### Task details:
Locate the line that contains "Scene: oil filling". Reproduce it and all following lines up to the end of the material, exactly and with nothing added.

•••

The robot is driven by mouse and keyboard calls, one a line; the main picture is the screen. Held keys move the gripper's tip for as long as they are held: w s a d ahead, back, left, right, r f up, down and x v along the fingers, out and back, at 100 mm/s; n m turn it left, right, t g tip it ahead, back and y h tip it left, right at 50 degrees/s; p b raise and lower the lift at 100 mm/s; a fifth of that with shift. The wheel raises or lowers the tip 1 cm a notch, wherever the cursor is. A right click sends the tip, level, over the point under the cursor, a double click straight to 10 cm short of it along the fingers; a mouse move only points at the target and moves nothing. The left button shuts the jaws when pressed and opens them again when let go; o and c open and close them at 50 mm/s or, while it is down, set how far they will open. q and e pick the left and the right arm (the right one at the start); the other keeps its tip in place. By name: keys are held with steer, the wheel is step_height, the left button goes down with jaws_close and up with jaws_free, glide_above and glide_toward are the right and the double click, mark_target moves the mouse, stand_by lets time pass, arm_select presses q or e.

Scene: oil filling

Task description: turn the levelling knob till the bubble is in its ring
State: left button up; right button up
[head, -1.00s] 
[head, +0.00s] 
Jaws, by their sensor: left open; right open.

•••

### Solution to this problem:
Scene: oil filling

Task description: turn the levelling knob till the bubble is in its ring
State: left button up; right button up
[head, -1.00s] 
[head, +0.00s] 
Jaws, by their sensor: left open; right open.

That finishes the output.